Problem details
Only the lines between the line with "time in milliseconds" and the line with "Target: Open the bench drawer", together with those two lines themselves, are to be copied exactly.

------ Dataset content ------

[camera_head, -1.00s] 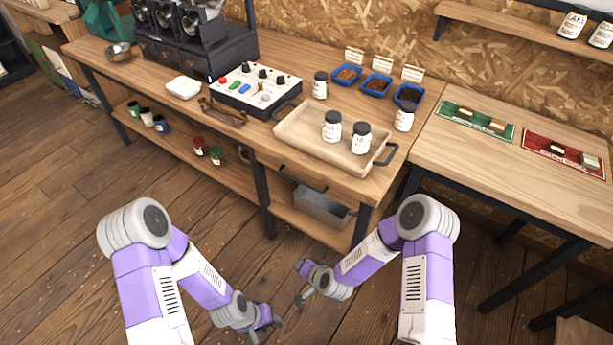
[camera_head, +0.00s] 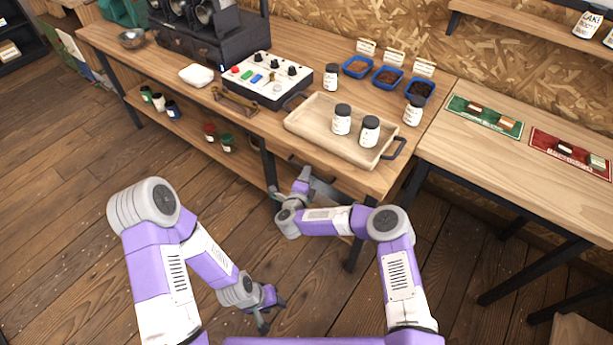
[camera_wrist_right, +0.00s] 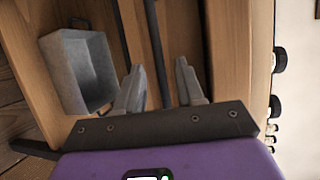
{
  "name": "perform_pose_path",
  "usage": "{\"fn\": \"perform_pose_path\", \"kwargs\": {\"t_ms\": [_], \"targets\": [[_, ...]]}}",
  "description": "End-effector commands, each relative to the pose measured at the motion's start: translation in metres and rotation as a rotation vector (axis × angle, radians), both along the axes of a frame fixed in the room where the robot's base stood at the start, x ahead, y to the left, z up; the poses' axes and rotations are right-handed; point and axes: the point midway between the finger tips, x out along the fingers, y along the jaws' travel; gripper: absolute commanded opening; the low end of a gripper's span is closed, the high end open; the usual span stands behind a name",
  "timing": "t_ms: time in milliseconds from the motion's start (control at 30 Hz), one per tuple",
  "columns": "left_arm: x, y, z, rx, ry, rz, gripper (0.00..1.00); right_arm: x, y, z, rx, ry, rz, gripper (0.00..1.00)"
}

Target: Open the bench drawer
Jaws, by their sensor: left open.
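The bench drawer is under the bench top below the wooden tray; its dark bar handle (camera_head: 297,160) shows partly in the head view, near my right gripper (camera_head: 292,183). In the right wrist view, my right gripper (camera_wrist_right: 160,72) has its two fingers apart. A dark bar, which looks like the handle, runs between the fingers. I cannot tell whether they touch it. The drawer looks shut. My left gripper (camera_head: 272,312) is open and empty, low over the floor in front of the bench.
A grey metal bin (camera_wrist_right: 80,72) sits on the bench's lower shelf. On the bench top stand a wooden tray (camera_head: 310,138) with two jars, a control box (camera_head: 262,80) and blue bean trays. A dark bench leg (camera_head: 267,165) is close to my right gripper. The floor in front is clear.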

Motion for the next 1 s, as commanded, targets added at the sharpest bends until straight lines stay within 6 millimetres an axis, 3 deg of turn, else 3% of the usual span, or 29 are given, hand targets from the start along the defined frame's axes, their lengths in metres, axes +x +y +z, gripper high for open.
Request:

------

Answer to this task
  "timing": "t_ms: time in milliseconds from the motion's start (control at 30 Hz), one per tuple",
  "columns": "left_arm: x, y, z, rx, ry, rz, gripper (0.00..1.00); right_arm: x, y, z, rx, ry, rz, gripper (0.00..1.00)"
}

Target: Open the bench drawer

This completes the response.